I have collected three adverbs in the last three weeks. I have caught them in my vocabulary net, as they "flew" by me.
The first word landed gently on my blackberry screen one early morning as I touched it with the tip of my fingers. It is a French adverb, a savant one, because it is only employed in written language. It is an antiquated adverb, used as seldom as "seldom" is used in English. The adverb "desormais" ( from now on) came to compliment another savant word, one that I had selected myself: "palmeraie" (palm garden). I savored the taste of an old adverb, I called it mine. I pronounced it all day, all week, all month.
In the same vein, when I exchanged a few words with my son's first grade teacher, as we frequently do at drop off, he used an adverb that may sound technical in English but caught my attention with the latin-charm of a Marsaillais accent: "systematiquement".

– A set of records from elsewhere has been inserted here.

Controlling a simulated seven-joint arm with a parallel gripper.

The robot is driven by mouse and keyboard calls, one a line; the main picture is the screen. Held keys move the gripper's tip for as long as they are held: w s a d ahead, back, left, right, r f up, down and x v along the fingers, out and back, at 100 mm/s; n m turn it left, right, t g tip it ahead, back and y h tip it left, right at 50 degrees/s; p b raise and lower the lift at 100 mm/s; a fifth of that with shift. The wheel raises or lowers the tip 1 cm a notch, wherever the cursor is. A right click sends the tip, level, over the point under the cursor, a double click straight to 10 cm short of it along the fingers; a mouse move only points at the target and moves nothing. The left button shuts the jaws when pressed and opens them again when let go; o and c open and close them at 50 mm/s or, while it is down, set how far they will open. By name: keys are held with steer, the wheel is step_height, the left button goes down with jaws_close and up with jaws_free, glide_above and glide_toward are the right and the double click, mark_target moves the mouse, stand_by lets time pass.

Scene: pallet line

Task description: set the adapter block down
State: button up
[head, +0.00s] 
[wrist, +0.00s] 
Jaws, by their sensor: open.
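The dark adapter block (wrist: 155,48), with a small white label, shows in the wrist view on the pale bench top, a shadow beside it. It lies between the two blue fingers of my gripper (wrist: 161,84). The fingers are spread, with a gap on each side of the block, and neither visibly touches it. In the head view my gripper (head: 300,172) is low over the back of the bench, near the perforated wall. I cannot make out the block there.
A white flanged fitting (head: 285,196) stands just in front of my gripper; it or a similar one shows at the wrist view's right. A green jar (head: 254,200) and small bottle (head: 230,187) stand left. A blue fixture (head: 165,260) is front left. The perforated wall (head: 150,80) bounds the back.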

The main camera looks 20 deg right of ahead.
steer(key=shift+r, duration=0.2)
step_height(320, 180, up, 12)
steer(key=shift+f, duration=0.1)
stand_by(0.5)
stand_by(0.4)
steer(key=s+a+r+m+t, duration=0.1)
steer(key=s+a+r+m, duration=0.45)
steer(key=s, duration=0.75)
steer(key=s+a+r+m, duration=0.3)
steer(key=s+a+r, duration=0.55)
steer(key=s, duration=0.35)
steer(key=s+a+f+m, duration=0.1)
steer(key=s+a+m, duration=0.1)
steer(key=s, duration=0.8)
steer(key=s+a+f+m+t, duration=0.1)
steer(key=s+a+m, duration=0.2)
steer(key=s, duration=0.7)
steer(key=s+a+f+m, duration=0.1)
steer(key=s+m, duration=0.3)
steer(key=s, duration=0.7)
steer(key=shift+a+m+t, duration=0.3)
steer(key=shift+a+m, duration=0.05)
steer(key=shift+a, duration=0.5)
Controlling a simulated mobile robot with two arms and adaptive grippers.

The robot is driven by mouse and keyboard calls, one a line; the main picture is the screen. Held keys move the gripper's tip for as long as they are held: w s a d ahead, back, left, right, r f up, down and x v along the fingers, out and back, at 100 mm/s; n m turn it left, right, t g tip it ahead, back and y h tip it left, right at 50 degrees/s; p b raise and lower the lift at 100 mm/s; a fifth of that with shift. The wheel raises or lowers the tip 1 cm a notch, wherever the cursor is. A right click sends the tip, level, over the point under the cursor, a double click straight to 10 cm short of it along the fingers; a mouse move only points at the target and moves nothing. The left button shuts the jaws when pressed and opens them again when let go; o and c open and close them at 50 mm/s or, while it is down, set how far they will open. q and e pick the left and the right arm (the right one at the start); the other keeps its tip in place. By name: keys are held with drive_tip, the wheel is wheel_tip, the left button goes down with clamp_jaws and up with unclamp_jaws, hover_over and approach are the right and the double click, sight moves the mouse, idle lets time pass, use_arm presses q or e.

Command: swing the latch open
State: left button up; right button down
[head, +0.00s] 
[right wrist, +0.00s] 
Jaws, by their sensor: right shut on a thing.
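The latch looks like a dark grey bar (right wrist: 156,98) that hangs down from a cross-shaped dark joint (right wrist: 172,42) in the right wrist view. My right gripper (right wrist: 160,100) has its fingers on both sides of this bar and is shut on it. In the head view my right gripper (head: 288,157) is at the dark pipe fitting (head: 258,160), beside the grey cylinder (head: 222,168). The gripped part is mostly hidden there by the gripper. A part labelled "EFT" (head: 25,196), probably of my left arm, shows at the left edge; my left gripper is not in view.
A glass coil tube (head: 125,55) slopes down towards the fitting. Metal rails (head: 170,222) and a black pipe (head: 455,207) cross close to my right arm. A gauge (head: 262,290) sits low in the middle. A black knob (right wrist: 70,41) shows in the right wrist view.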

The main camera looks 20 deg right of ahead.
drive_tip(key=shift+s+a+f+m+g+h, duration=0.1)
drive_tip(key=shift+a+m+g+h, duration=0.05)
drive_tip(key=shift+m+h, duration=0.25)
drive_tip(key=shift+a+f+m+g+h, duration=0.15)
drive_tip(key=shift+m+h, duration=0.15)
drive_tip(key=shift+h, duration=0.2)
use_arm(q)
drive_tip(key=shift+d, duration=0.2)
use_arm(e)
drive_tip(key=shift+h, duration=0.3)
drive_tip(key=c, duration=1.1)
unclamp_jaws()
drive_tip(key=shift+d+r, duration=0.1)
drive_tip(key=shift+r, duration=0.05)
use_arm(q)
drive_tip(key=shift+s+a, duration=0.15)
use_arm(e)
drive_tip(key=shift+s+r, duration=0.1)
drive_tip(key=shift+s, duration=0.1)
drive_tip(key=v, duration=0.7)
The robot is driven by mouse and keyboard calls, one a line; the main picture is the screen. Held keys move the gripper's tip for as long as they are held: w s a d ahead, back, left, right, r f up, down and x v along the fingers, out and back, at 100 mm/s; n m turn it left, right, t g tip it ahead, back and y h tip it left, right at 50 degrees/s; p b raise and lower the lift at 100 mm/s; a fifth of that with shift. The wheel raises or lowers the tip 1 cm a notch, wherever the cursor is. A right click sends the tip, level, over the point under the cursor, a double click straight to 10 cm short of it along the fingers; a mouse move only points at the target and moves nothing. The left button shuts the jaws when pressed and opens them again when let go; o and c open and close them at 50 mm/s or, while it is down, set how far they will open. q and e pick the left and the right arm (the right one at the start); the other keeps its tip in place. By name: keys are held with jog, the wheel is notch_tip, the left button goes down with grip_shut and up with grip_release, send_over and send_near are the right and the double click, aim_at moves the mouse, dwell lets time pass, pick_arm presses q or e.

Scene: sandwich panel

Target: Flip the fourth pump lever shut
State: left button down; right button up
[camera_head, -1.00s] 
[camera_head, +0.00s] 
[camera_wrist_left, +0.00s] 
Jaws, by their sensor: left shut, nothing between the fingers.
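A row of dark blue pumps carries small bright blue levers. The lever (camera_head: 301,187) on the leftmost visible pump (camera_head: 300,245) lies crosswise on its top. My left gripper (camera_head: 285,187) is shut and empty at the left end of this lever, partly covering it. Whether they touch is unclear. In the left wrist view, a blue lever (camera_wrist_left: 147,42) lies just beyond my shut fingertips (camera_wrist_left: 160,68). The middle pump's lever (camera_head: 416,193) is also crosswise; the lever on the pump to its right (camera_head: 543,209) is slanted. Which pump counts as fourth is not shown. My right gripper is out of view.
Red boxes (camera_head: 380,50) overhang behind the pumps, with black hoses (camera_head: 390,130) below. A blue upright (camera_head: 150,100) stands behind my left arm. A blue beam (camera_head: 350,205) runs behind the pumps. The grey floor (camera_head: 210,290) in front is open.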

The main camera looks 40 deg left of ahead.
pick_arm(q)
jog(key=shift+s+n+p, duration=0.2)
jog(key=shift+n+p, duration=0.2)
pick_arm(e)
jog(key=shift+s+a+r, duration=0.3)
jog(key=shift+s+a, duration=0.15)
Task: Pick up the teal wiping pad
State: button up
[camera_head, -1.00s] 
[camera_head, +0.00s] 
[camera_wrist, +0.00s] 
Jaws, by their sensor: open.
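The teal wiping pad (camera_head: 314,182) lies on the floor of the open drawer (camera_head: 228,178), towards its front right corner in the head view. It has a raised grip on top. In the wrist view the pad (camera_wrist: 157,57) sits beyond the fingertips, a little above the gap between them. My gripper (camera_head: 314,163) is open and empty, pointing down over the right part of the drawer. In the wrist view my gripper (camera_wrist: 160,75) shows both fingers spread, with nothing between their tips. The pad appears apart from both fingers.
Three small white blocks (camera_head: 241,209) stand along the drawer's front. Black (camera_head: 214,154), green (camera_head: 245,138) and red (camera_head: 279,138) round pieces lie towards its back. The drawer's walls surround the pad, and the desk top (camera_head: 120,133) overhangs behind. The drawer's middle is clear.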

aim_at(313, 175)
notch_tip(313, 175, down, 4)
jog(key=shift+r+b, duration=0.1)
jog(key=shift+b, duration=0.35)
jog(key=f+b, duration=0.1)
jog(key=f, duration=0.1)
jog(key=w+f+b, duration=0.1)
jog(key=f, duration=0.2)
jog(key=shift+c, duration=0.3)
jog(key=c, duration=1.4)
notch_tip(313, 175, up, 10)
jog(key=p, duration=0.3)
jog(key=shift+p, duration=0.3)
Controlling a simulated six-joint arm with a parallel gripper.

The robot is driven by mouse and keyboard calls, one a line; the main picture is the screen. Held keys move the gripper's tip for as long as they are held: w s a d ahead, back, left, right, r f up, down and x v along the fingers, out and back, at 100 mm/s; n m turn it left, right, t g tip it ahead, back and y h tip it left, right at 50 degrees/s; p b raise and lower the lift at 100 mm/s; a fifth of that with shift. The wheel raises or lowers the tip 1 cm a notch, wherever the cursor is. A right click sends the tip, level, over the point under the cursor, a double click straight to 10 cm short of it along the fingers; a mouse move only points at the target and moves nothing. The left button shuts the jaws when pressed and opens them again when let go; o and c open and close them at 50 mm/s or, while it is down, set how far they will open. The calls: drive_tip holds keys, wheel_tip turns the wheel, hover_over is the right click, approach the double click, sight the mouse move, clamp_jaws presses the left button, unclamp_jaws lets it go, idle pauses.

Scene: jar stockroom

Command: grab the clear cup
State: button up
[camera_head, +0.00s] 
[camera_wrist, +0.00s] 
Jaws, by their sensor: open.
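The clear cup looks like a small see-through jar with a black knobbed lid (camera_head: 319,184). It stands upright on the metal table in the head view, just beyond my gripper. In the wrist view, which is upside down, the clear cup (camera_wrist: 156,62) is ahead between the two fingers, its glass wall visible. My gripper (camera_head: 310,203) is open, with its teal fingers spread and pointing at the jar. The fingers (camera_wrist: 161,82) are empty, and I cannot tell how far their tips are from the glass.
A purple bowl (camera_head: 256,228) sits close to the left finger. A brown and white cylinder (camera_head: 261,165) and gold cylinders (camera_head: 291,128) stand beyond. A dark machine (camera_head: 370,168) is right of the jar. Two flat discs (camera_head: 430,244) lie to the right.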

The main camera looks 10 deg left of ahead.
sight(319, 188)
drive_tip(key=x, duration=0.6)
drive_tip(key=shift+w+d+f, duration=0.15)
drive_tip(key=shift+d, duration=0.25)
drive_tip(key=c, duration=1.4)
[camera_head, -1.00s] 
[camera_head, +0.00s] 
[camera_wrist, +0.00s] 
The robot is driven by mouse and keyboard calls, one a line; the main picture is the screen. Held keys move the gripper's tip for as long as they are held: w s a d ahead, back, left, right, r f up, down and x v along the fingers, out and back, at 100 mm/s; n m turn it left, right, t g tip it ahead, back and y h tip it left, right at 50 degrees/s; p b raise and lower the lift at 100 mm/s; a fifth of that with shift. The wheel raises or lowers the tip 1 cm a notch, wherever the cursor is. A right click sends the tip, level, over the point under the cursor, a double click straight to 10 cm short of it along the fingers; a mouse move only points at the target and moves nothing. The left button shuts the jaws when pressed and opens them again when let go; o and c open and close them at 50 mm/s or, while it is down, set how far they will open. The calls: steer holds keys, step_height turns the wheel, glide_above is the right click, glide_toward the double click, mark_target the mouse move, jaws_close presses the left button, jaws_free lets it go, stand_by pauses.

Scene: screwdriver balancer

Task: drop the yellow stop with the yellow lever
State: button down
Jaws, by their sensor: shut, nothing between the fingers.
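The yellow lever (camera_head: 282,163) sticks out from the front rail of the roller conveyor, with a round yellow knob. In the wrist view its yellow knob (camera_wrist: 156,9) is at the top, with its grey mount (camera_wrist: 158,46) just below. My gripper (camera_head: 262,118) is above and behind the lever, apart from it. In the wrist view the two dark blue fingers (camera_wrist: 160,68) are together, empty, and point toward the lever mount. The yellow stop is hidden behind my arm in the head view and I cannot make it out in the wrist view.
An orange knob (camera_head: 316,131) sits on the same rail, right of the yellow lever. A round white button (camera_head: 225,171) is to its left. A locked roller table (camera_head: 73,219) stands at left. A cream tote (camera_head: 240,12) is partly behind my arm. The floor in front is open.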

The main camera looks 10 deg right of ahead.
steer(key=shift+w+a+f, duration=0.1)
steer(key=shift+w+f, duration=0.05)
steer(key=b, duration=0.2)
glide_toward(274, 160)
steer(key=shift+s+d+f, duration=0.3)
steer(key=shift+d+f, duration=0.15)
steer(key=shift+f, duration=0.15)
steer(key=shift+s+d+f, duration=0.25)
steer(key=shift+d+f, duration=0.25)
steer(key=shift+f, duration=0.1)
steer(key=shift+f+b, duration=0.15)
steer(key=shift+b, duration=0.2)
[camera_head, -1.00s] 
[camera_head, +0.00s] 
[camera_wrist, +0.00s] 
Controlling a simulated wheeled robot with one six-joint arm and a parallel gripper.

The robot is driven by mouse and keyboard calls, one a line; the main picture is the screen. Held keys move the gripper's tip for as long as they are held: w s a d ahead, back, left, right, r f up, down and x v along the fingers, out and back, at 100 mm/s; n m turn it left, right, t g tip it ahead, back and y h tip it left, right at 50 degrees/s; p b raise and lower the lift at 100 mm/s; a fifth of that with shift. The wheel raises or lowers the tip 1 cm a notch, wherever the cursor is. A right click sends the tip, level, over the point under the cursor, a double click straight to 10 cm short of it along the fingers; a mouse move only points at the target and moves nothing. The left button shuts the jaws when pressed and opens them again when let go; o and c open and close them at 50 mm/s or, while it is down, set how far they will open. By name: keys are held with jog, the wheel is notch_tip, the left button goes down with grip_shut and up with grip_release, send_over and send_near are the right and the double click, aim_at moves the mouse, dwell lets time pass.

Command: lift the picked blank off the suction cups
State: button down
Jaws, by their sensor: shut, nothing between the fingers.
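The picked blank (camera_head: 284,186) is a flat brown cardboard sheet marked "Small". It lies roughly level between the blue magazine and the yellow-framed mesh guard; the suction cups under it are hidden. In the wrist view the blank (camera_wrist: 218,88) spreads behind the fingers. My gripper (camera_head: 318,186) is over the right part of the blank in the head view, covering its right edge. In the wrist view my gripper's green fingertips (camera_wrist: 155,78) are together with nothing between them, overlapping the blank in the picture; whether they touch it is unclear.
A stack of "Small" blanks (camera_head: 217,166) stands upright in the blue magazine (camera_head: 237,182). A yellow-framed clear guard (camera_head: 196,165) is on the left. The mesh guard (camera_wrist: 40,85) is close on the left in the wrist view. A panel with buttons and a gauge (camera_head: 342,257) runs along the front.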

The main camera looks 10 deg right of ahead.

In pilates, in search of imagery and to qualify the movement of the cat, the instructor used the adverb: languorously. I liked its latin etymology. In an English context, it sounds savant.
This fascination with words occurs frequently, especially when I am reading le Monde. In fact, in that case, it is the expressions that fascinate me, the twisted syntax that makes it such an erudite paper.
But the collection of words, simple ones like the adverbs I have stolen from these 3 individuals, is well expressed by the tender Marcel Pagnol when speaking of his childhood:
« J’avais la passion des mots ; en secret, sur un petit carnet, j’en faisais une collection, comme d’autres font pour les timbres [...]et je me les répétais souvent quand j’étais seul, pour le plaisir de les entendre. »
"I had the passion for words; in secret, on a little notebook, I collected them, like others stamps. [...] And I repeated them often when I was alone, for the pleasure of hearing them."